• Task goal
Could you give the data below again, exactly and completely?

Manipulation episode records
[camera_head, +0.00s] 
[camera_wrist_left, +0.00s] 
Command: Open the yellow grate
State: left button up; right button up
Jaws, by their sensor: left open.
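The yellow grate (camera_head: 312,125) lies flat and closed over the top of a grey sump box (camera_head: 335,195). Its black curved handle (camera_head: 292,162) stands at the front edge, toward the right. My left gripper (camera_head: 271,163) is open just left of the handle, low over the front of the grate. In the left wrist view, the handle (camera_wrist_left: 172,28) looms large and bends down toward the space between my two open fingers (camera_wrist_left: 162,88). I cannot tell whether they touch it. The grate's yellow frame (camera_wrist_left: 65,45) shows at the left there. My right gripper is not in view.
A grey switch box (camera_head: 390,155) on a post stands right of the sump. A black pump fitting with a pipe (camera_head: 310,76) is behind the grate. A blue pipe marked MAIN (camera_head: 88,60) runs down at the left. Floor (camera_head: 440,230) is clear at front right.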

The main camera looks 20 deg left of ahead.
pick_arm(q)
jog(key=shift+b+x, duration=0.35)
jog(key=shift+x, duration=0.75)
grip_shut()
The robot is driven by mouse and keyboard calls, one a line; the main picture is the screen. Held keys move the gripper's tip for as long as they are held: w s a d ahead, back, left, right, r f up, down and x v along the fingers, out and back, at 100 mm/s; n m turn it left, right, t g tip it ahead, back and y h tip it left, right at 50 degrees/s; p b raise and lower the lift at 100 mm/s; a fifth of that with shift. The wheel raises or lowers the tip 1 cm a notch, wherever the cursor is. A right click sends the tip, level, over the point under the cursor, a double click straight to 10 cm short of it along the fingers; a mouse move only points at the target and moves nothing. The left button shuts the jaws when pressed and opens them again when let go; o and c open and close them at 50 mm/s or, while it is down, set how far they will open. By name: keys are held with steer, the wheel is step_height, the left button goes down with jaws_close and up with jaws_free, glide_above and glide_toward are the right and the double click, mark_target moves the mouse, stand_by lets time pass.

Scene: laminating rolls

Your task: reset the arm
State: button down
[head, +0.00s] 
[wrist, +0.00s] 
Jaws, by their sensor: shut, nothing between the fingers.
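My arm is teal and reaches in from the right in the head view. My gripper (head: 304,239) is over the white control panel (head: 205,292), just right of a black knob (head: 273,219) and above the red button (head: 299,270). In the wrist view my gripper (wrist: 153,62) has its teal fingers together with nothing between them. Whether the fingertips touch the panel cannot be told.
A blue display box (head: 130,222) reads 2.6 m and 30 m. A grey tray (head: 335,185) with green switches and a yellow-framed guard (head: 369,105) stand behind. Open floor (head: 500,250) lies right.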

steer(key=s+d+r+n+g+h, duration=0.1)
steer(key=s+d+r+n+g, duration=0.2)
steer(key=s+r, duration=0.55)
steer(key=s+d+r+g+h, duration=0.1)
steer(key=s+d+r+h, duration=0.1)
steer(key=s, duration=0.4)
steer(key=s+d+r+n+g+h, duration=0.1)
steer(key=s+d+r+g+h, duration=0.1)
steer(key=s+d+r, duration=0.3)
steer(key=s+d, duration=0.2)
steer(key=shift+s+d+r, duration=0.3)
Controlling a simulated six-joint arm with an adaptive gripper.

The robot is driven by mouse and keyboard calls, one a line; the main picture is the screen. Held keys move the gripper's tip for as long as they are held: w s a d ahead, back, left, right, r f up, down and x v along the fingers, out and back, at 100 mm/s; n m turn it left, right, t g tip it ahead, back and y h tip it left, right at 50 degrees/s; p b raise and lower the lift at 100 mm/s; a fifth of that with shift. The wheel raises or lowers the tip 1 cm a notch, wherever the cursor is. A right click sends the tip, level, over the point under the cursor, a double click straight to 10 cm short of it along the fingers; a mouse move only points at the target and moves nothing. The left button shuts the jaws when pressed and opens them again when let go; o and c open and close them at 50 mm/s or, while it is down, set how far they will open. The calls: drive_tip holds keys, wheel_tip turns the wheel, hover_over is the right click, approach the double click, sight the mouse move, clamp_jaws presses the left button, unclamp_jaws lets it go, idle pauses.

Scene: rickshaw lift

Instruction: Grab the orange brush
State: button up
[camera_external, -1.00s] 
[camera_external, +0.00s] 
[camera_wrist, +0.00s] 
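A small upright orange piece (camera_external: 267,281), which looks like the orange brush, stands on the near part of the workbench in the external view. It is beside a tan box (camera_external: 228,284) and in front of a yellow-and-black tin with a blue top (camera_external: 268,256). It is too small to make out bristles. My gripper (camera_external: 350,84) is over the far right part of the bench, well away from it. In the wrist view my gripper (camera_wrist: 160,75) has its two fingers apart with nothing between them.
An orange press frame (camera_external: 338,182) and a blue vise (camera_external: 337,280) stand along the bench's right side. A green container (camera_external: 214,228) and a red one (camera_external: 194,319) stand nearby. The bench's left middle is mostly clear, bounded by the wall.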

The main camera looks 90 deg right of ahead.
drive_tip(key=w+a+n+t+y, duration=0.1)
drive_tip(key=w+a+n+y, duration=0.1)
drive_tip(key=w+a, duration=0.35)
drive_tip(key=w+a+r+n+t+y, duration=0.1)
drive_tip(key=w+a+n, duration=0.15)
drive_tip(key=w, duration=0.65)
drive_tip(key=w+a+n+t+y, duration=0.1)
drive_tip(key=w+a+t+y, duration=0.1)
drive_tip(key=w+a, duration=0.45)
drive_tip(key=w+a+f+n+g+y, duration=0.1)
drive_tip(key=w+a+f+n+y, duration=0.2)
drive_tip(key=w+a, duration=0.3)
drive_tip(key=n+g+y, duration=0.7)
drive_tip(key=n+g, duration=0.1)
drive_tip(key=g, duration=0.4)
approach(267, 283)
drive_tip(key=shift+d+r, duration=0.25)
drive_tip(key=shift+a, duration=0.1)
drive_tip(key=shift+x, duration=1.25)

• Response
[camera_head, +0.00s] 
[camera_wrist_left, +0.00s] 
Command: Open the yellow grate
State: left button up; right button up
Jaws, by their sensor: left open.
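The yellow grate (camera_head: 312,125) lies flat and closed over the top of a grey sump box (camera_head: 335,195). Its black curved handle (camera_head: 292,162) stands at the front edge, toward the right. My left gripper (camera_head: 271,163) is open just left of the handle, low over the front of the grate. In the left wrist view, the handle (camera_wrist_left: 172,28) looms large and bends down toward the space between my two open fingers (camera_wrist_left: 162,88). I cannot tell whether they touch it. The grate's yellow frame (camera_wrist_left: 65,45) shows at the left there. My right gripper is not in view.
A grey switch box (camera_head: 390,155) on a post stands right of the sump. A black pump fitting with a pipe (camera_head: 310,76) is behind the grate. A blue pipe marked MAIN (camera_head: 88,60) runs down at the left. Floor (camera_head: 440,230) is clear at front right.

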The main camera looks 20 deg left of ahead.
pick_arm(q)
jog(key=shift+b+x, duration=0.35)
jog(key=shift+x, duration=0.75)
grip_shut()
The robot is driven by mouse and keyboard calls, one a line; the main picture is the screen. Held keys move the gripper's tip for as long as they are held: w s a d ahead, back, left, right, r f up, down and x v along the fingers, out and back, at 100 mm/s; n m turn it left, right, t g tip it ahead, back and y h tip it left, right at 50 degrees/s; p b raise and lower the lift at 100 mm/s; a fifth of that with shift. The wheel raises or lowers the tip 1 cm a notch, wherever the cursor is. A right click sends the tip, level, over the point under the cursor, a double click straight to 10 cm short of it along the fingers; a mouse move only points at the target and moves nothing. The left button shuts the jaws when pressed and opens them again when let go; o and c open and close them at 50 mm/s or, while it is down, set how far they will open. By name: keys are held with steer, the wheel is step_height, the left button goes down with jaws_close and up with jaws_free, glide_above and glide_toward are the right and the double click, mark_target moves the mouse, stand_by lets time pass.

Scene: laminating rolls

Your task: reset the arm
State: button down
[head, +0.00s] 
[wrist, +0.00s] 
Jaws, by their sensor: shut, nothing between the fingers.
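My arm is teal and reaches in from the right in the head view. My gripper (head: 304,239) is over the white control panel (head: 205,292), just right of a black knob (head: 273,219) and above the red button (head: 299,270). In the wrist view my gripper (wrist: 153,62) has its teal fingers together with nothing between them. Whether the fingertips touch the panel cannot be told.
A blue display box (head: 130,222) reads 2.6 m and 30 m. A grey tray (head: 335,185) with green switches and a yellow-framed guard (head: 369,105) stand behind. Open floor (head: 500,250) lies right.

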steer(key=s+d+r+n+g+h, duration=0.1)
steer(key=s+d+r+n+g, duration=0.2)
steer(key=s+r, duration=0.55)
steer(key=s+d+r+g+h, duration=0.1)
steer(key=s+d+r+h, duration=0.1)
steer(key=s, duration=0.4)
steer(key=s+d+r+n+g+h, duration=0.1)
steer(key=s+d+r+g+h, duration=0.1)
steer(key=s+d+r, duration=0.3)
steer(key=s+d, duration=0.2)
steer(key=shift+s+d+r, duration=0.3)
Controlling a simulated six-joint arm with an adaptive gripper.

The robot is driven by mouse and keyboard calls, one a line; the main picture is the screen. Held keys move the gripper's tip for as long as they are held: w s a d ahead, back, left, right, r f up, down and x v along the fingers, out and back, at 100 mm/s; n m turn it left, right, t g tip it ahead, back and y h tip it left, right at 50 degrees/s; p b raise and lower the lift at 100 mm/s; a fifth of that with shift. The wheel raises or lowers the tip 1 cm a notch, wherever the cursor is. A right click sends the tip, level, over the point under the cursor, a double click straight to 10 cm short of it along the fingers; a mouse move only points at the target and moves nothing. The left button shuts the jaws when pressed and opens them again when let go; o and c open and close them at 50 mm/s or, while it is down, set how far they will open. The calls: drive_tip holds keys, wheel_tip turns the wheel, hover_over is the right click, approach the double click, sight the mouse move, clamp_jaws presses the left button, unclamp_jaws lets it go, idle pauses.

Scene: rickshaw lift

Instruction: Grab the orange brush
State: button up
[camera_external, -1.00s] 
[camera_external, +0.00s] 
[camera_wrist, +0.00s] 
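A small upright orange piece (camera_external: 267,281), which looks like the orange brush, stands on the near part of the workbench in the external view. It is beside a tan box (camera_external: 228,284) and in front of a yellow-and-black tin with a blue top (camera_external: 268,256). It is too small to make out bristles. My gripper (camera_external: 350,84) is over the far right part of the bench, well away from it. In the wrist view my gripper (camera_wrist: 160,75) has its two fingers apart with nothing between them.
An orange press frame (camera_external: 338,182) and a blue vise (camera_external: 337,280) stand along the bench's right side. A green container (camera_external: 214,228) and a red one (camera_external: 194,319) stand nearby. The bench's left middle is mostly clear, bounded by the wall.

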The main camera looks 90 deg right of ahead.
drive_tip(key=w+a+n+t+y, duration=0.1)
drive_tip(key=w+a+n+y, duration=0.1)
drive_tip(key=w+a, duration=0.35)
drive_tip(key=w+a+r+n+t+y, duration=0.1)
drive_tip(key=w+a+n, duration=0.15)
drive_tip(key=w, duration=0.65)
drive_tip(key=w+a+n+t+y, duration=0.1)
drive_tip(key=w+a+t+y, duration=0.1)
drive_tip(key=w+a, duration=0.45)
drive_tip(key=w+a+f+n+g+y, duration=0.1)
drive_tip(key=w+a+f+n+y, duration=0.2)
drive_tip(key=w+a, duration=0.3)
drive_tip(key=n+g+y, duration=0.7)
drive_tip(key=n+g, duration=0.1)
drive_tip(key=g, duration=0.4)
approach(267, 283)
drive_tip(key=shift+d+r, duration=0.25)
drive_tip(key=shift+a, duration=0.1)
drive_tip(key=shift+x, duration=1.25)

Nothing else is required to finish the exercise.